PROVOCATIVE talk about there being a real possibility of the imposition of martial law is wrong on three counts, however. First, there is too sturdy a constitutional framework and democratic structure to allow that as easily as Bush and his cronies might imagine. Second, numerous laws already exist, and many more are being enacted with alarming frequency, which render such a step superfluous. Third, a climate of opinion already exists, and enormously powerful ideological machineries are at work to promote and strengthen the opinion, which makes it possible to enforce far-reaching repressive measures against a very sizeable section of the resident population without any great difficulty. It is therefore more sober to speak, as Anthony Lewis does, of "the broadest move in American history to sweep aside constitutional protections," or, in Safire's words, "military kangaroo courts" and "executive fiat" which promulgate laws while ignoring the legislative branch and takes away judicial authority from civilian courts, without anything resembling a generalised martial law.

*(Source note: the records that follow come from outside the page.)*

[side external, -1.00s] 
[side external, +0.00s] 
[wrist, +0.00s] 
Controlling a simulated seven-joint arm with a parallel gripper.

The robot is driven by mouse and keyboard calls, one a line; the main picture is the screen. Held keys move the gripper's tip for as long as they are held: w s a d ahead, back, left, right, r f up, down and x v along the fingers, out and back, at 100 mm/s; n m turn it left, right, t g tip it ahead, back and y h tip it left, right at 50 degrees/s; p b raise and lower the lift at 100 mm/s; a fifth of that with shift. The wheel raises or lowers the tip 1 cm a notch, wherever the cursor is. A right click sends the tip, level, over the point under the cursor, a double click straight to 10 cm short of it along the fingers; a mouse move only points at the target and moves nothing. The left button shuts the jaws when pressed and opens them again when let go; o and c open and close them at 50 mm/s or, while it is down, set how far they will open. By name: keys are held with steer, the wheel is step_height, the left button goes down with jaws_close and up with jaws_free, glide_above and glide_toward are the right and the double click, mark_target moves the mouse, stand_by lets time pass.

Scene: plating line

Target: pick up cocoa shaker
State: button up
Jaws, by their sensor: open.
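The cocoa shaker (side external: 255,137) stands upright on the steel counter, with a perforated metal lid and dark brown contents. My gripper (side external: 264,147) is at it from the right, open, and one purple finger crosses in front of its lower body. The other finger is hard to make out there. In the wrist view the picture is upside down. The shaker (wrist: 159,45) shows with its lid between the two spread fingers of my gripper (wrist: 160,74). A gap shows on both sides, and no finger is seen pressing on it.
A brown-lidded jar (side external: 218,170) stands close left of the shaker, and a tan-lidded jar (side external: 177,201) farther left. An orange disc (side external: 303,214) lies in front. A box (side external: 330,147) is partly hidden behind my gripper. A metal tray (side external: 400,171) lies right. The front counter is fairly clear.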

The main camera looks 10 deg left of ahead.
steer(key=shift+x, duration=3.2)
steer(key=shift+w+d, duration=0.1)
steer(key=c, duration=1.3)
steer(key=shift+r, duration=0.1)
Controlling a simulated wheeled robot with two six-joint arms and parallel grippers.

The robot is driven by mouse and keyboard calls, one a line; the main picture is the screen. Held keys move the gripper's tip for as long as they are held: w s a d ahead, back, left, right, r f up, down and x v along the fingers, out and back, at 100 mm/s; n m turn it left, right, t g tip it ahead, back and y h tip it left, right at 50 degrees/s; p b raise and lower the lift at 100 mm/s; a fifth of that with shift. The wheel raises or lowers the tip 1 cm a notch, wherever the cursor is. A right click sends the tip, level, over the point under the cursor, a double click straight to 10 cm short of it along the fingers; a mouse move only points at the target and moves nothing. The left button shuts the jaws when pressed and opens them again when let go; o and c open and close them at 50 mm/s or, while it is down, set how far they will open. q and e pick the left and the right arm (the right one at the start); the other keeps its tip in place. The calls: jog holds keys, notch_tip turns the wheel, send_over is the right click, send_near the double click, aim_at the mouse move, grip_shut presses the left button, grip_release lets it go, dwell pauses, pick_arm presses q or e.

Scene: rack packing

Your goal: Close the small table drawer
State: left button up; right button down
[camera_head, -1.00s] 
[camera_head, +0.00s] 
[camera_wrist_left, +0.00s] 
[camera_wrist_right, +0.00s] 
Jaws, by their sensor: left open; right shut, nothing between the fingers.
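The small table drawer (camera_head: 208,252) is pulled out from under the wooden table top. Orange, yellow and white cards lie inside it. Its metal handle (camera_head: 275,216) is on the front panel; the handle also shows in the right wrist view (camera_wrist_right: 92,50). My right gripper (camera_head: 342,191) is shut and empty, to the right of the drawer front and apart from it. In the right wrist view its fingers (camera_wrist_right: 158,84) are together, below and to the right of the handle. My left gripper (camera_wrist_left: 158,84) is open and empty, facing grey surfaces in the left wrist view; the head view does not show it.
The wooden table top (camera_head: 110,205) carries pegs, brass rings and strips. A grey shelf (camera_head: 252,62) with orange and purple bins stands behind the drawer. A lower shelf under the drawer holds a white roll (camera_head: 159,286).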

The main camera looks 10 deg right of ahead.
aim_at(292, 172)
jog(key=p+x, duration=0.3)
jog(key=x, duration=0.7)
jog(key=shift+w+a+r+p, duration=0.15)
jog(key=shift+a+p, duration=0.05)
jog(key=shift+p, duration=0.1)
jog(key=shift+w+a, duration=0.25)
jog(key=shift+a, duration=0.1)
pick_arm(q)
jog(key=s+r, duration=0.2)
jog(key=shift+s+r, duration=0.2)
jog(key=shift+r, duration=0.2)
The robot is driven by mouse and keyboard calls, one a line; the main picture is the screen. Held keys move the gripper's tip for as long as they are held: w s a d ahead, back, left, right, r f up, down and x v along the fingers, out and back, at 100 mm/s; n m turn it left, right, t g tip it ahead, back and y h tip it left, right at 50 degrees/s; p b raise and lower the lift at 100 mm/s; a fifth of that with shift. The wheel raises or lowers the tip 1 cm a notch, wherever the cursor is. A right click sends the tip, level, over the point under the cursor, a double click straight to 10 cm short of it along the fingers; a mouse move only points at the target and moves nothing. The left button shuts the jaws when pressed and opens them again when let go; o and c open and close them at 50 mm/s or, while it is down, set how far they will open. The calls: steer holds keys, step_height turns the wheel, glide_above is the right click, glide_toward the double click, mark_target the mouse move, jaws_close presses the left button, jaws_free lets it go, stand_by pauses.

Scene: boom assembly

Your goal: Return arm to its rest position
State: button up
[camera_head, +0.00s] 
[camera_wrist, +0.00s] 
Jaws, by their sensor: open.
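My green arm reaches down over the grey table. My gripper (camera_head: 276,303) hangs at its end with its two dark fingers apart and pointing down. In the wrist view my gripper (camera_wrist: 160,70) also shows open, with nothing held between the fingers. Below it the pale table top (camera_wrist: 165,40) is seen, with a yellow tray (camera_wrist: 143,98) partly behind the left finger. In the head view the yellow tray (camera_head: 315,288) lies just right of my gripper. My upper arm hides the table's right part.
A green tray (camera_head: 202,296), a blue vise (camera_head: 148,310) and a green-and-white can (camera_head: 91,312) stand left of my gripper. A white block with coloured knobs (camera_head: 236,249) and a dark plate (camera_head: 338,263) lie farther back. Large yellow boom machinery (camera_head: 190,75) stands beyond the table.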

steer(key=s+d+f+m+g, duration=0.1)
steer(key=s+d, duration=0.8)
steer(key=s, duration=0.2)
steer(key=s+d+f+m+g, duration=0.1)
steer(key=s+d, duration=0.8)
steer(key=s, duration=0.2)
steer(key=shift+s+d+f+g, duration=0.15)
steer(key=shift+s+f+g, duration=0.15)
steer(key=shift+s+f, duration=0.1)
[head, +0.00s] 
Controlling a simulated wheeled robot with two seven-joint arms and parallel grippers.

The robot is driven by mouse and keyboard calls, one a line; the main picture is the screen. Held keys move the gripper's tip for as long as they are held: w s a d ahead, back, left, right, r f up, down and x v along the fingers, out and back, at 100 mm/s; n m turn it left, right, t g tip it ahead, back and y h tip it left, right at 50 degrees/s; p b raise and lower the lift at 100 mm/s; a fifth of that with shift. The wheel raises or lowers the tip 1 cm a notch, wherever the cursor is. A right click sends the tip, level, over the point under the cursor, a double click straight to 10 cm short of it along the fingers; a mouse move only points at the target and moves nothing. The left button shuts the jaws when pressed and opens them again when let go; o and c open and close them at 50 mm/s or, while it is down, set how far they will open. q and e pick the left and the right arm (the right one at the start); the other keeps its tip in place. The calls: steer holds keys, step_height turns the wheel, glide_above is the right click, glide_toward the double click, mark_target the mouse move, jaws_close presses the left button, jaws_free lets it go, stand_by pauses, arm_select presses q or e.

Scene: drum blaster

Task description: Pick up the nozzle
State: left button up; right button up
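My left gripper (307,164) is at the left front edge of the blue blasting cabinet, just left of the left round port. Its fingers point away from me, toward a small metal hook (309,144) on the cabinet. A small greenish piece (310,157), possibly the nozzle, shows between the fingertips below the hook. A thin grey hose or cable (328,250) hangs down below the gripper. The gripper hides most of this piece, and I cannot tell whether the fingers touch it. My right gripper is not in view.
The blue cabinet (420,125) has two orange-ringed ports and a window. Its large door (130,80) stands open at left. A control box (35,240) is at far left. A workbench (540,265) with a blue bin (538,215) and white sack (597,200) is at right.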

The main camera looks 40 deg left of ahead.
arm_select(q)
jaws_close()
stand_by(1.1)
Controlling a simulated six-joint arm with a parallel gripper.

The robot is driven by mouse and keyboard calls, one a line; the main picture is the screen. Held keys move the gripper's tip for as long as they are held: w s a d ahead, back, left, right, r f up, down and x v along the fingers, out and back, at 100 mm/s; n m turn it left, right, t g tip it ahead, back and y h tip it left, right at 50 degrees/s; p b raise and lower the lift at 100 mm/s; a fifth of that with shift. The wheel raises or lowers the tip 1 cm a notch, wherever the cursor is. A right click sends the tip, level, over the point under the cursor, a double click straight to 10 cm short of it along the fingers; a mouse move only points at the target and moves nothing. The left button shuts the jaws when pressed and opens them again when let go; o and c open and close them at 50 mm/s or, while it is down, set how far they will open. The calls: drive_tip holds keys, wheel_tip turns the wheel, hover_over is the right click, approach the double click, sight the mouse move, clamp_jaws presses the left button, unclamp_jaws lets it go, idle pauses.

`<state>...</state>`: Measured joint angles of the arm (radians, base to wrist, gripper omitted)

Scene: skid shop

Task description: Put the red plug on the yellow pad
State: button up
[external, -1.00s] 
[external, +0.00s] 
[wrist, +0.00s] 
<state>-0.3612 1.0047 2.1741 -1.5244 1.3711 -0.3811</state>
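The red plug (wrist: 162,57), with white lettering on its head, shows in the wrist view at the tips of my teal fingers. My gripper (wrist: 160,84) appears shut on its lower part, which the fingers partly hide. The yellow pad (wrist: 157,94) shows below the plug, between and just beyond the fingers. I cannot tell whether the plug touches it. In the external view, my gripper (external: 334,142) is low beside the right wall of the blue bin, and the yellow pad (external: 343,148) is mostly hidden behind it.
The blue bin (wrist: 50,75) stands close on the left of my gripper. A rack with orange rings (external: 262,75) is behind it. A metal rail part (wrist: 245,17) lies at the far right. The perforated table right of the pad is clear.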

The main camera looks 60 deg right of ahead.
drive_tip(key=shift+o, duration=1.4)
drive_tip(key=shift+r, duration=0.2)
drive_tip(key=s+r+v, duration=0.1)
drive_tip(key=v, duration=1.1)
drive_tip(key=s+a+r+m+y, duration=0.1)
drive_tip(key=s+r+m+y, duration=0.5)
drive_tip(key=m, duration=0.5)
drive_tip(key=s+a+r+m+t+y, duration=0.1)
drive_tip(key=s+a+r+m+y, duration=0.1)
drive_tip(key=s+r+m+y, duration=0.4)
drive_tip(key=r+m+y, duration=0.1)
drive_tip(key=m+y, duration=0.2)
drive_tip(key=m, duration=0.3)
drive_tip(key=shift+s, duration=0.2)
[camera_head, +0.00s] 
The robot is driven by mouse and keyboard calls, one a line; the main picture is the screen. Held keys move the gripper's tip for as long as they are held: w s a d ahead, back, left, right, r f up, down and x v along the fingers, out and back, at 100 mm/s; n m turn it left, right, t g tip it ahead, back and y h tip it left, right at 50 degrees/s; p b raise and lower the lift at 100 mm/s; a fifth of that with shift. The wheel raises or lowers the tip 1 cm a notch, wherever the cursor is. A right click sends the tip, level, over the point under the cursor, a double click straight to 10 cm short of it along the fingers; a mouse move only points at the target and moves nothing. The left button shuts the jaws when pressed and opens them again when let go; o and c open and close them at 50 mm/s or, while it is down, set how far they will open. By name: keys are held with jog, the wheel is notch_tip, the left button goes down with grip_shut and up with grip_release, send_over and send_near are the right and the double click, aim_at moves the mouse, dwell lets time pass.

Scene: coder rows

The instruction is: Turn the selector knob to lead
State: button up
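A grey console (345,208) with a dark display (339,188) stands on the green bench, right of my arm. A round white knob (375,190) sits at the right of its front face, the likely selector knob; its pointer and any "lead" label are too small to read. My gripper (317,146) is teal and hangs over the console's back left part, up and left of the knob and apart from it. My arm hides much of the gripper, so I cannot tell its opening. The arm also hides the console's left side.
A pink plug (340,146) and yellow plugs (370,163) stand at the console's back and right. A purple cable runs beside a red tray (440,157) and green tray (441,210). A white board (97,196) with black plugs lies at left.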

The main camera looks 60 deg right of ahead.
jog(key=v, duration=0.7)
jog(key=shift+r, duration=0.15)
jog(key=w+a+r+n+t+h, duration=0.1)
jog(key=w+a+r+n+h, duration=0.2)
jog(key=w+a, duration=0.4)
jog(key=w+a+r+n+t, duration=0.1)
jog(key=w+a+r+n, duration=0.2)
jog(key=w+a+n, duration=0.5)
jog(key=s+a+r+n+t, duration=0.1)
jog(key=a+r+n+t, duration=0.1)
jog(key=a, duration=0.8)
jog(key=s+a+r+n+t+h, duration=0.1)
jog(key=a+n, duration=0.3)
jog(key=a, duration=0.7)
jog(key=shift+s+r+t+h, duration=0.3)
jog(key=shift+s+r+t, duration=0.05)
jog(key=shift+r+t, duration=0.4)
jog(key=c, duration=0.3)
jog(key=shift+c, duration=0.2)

The first thing to be said here is that Bush is able to arrogate to himself what Safire calls "dictatorial powers" because he builds on structures that are already in place, from the times of Ronald Reagan and Bill Clinton - and also well before that, going all the way back to the 1950s. And, all the nefarious contingency plans to suspend the Constitution, impose martial law and so on were perfected under Reagan. Bush simply took all that to its logical extensions.

Furthermore, Congress itself gave Bush the authority to concentrate extraordinary powers in the office of the President, more or less indefinitely. Gore Vidal, the 76-year-old novelist and veteran commentator, described the U.S. legislature most aptly as "a supine Congress, the best that corporate money can buy." Immediately after September 11 this "supine Congress" passed a Bill, 420-1 in the House and 80-0 in the Senate, stating that "the President is authorised to use all necessary and appropriate force against those nations, organisations, or persons he determines planned, authorised, committed, or aided the terrorist attacks that occurred on September 11, 2001, or harboured such organisations or persons." (Barbara Lee, the sole congressperson who voted against the resolutions, received a massive amount of hate mail and numerous death threats.) This was a licence to wage war against not only Afghanistan but also any other nation that Bush saw fit to invade, but in bestowing such vast authority against even unnamed "organisations" and "persons" who even "harboured" the suspects, it also opened the floodgates for infinite surveillance and repression at home and abroad.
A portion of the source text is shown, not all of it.